En la Península Ibérica, a los lobos les ha ido mejor en el
norte que en el sur. En los años 90, las poblaciones de esta especie al sur del
río Duero, aún encontrándose estrictamente protegidas por el Convenio de Berna,
fueron empujadas al borde mismo de la extinción. Desapareció de sus últimos
bastiones extremeños, en la Sierra de San Pedro, y únicamente sobrevive un
pequeño e indeterminado número de familias en las grandes fincas de caza mayor.
Para conservar a los grandes depredadores, imprescindibles para que los ecosistemas que habitan pervivan y con una presencia en nuestra historia y cultura que los convierte en un patrimonio único, es necesario cambiar la percepción de las gentes que conviven con ellos. Las personas que, evidentemente, sufren los daños económicos que, aunque tremendamente exagerados por otros intereses, han de llegar a pensar que tener lobos en su territorio les reporta un beneficio. No es de esperar más que tolerancia, al menos durante una generación, pero esto ya sería un gran logro a la hora de conservar a estas joyas biológicas.
Pedro, un buen amigo, nació, creció y se hizo hombre en una de las zonas loberas más densas de España. Me contaba como durante las fiestas de San Juan en su comarca era tradicional subir a la sierra para capturar una camada de lobo. Los cachorros, completamente indefensos en esas fechas, eran localizados por los pastores.
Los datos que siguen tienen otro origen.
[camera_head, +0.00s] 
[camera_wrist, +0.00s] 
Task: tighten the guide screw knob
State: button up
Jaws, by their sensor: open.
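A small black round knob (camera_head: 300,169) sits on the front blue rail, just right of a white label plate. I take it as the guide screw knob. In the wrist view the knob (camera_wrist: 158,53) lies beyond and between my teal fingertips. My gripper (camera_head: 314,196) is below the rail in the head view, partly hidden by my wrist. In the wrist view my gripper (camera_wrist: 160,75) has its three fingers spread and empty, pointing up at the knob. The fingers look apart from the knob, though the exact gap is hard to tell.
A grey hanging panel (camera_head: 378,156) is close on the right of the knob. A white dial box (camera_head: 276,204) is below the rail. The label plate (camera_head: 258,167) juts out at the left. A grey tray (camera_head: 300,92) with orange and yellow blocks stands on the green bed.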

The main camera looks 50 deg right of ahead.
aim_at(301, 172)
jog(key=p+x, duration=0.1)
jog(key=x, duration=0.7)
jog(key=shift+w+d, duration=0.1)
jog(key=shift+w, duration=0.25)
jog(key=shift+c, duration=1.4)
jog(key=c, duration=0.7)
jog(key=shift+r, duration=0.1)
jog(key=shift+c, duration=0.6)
El vaho de la respiración de los lobeznos acurrucados entre el brezo, bastaba para que los entrenados ojos de estos hombres de campo dieran con la escondida lobera y sellar su terrible destino. No participar en estas actividades, me contaba Pedro, suponía el rechazo social de toda la comunidad.
El turismo de naturaleza se ha convertido en una herramienta
muy útil para conservar especies conflictivas. Empresas que ponen en práctica
un turismo respetuoso con la naturaleza, que ayudan a difundir los valores
naturales de la fauna salvaje, y que contribuyen a dinamizar economías locales
generalmente deprimidas en estrecha colaboración con comercios y guías
autóctonos, pueden ser decisivas en conservación, cuando las poblaciones
locales perciban lobos, osos, tigres, jaguares o leopardos como fuentes de
ingresos a preservar.
El turismo lobero puede salvar al lobo.